Augustine Frizzell interview

Interview: Director Augustine Frizzell Discusses Netflix’s The Last Letter from Your Lover

Netflix’s romantic drama The Last Letter from Your Lover is now streaming and is the second film from director Augustine Frizzell. The film jumps between a modern-day love story that plays out between Felicity Jones and Nabhaan Rizwan’s characters, while a steamy affair happens in the 1960s between Shailene Woodley’s Jennifer Stirling and Callum Turner’s Anthony O’Haire.

RELATED: Felicity Jones & Nabhaan Rizwan Discuss The Last Letter from Your Lover’s Modern Love Story

ComingSoon Editor-in-Chief Tyler Treese spoke to The Last Letter from Your Lover director Augustine Frizzell about the romance film’s theme, the chemistry between the lead actors, and more. Check out the video below or the full transcript.

Tyler Treese: Augustine, you made your directorial debut with Never Going Back. I was curious what lessons did you learn during that film that really helped you knock it out of the park?

Augustine Frizzell: Oh goodness. I think just something that I always try and do, it’s just to trust the actors to bring what they’re going to bring in, to do what they’re going to do. The best part of the entire filmmaking process is like having that collaboration and working together as a team.

The book jumped around eras and it wasn’t a traditional narrative. The movie also replicates this, but in a slightly different manner, can you discuss the challenges of shooting the story and the ways you had to jump around the different times?

Anytime you’re shooting a film, you’re usually not doing it sequentially. It’s all over the place. So that’s kind of how the shoot was, but we did build in transitions, knowing that we are going to be going from this scene to this scene and this moment to this. But then we got to the edit and all that kind of went out the window. So you’re looking for new visual cues and I worked closely with my editor, Melanie Oliver, who’s brilliant to find new transitions because inherently, you get to the edit and you need to even out more things or you need to find more of a balance. Something that felt like you needed it here, you don’t actually need it. So you’re looking for those moments to, to create that link within the footage, after the fact.

You kind of shot like two films. Past and present and it looks so visually distinct from each other. How did you manage to make sure that, you know, each area is represented? 

So to be honest, my goal setting out was to make both time periods feel really cohesive. Like it was all the same movie. Anytime you’re going from character to character, to emotion, I’m always paying particular interest in what lens are we on? What’s the camera move that’s going to bring the most immediacy to the shot or to the emotion of the scene. So it always changes scene to scene, but from time periods of time, period, we didn’t change much other than set design and then the lighting from place to place is always different. But yeah, I wanted it to feel very cohesive and it was really more about the costumes, the sets, the locations, all that stuff that brought the difference between the two.

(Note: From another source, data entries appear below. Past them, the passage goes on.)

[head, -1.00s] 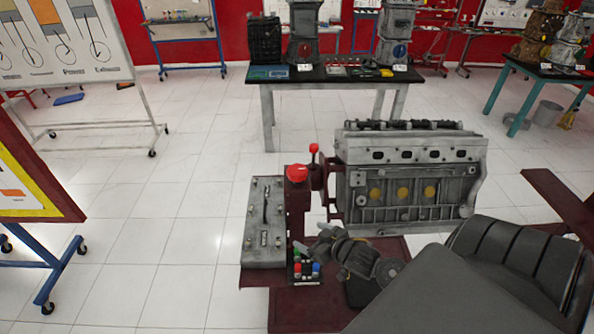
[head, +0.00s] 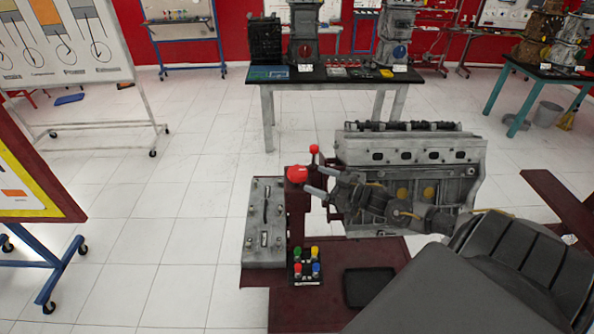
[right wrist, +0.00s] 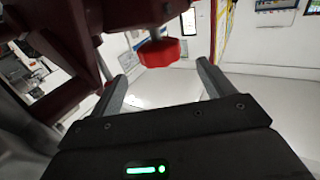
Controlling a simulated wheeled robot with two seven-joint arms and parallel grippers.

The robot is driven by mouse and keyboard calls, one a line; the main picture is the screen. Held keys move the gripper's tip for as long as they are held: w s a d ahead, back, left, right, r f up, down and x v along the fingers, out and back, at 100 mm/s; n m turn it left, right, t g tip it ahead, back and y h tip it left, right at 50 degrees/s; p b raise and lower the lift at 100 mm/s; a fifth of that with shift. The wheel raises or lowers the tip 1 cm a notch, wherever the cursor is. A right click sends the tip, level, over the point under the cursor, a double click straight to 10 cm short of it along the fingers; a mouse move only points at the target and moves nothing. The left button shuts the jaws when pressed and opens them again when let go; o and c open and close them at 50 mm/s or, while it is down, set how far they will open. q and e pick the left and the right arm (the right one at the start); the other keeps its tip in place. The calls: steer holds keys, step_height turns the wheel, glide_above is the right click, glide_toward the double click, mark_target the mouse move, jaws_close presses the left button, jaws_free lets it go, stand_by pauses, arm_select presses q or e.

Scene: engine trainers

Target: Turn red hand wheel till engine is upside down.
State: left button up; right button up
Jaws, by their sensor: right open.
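The engine (head: 410,152) is a grey block on a dark red stand, upright with its cover on top. A round red hand wheel (head: 297,174) is on the stand's post left of the engine. A smaller red ball (head: 314,148) stands just above and behind it. My right gripper (head: 311,180) is open, its fingers pointing left close beside the wheel. In the right wrist view the red wheel (right wrist: 160,52) shows just beyond and between the open fingertips (right wrist: 162,72), with nothing held. Contact cannot be told. My left gripper is out of view.
A table (head: 335,75) with engine parts is behind.

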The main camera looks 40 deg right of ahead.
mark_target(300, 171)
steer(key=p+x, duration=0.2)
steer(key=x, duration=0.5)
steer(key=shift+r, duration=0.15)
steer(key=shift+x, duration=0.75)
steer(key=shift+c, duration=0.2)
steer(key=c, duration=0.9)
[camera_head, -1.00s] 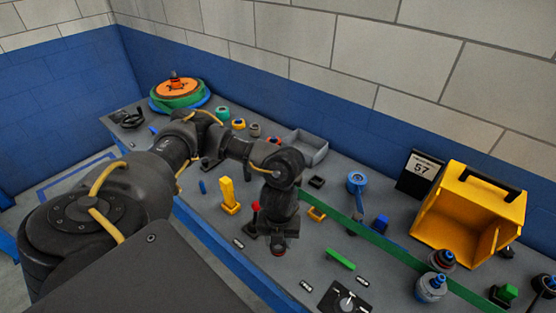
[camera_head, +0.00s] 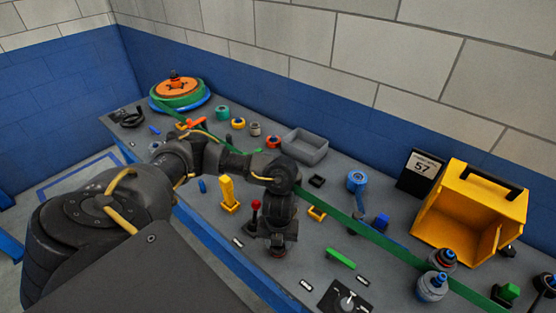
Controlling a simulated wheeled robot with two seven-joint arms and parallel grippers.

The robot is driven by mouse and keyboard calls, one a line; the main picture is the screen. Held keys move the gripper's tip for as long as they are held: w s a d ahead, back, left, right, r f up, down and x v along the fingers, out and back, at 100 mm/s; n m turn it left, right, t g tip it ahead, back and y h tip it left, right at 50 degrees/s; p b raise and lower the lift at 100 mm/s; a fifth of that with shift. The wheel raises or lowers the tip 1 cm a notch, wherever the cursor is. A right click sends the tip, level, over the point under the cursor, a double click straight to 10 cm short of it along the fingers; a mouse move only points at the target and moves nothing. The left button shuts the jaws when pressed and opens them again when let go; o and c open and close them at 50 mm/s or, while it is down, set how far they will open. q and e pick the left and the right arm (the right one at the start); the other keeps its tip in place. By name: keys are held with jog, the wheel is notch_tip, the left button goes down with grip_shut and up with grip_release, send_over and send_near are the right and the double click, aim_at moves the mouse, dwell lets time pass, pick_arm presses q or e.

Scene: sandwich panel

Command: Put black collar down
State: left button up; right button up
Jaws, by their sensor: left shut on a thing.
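My left gripper (camera_head: 277,243) points straight down, low over the grey bench, just right of a red-knobbed lever (camera_head: 255,212). It is shut on a small dark thing, which I take to be the black collar; the fingers and wrist hide most of it. A bit of red shows at the fingertips. I cannot tell whether the held thing touches the bench. A black square ring (camera_head: 317,181) lies farther back, and a yellow square ring (camera_head: 316,214) lies right of the gripper. My right gripper is out of view.
A green strap (camera_head: 370,233) runs across the bench behind the gripper. A yellow block (camera_head: 229,194) stands at left. A green bar (camera_head: 341,258) and a black dial box (camera_head: 346,299) lie at right. A grey tray (camera_head: 305,146) and yellow toolbox (camera_head: 470,217) stand farther back.

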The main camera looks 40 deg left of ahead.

I love getting to see the older versions of the characters and there’s a sweet, elderly love story that we really don’t see often in film. Can you speak to that importance of showing that love doesn’t end when you’re growing older?

Yeah. So in the script and in the book, it was the older of Jennifer and Anthony that really melted my heart. It just felt like it’s never too late, you know? You want to believe that. You hear so many people reach a certain age and they give up, or they say, “Ah, I’m too old,” or “It’s past my time.” To think that we could say, even if I had a month, even about a day, like why not just go for it and have that love even for the little bit of time that I can capture it.

The chemistry between Shailene and Callum is so incredible in the film. It serves as the backbone of the story. When did you know that you had something really special with the two leads?

I think just meeting them even separately, they just are both so emotionally available. They’re both so curious. When we got them in a room together, it was kind of like, all right, these two are going to have some sparks. I think to them, it was also important that they did have time outside of the set and they talked. They had long conversations and they’re both just so giving on set. I felt very lucky. It’s a very lucky thing because you don’t know.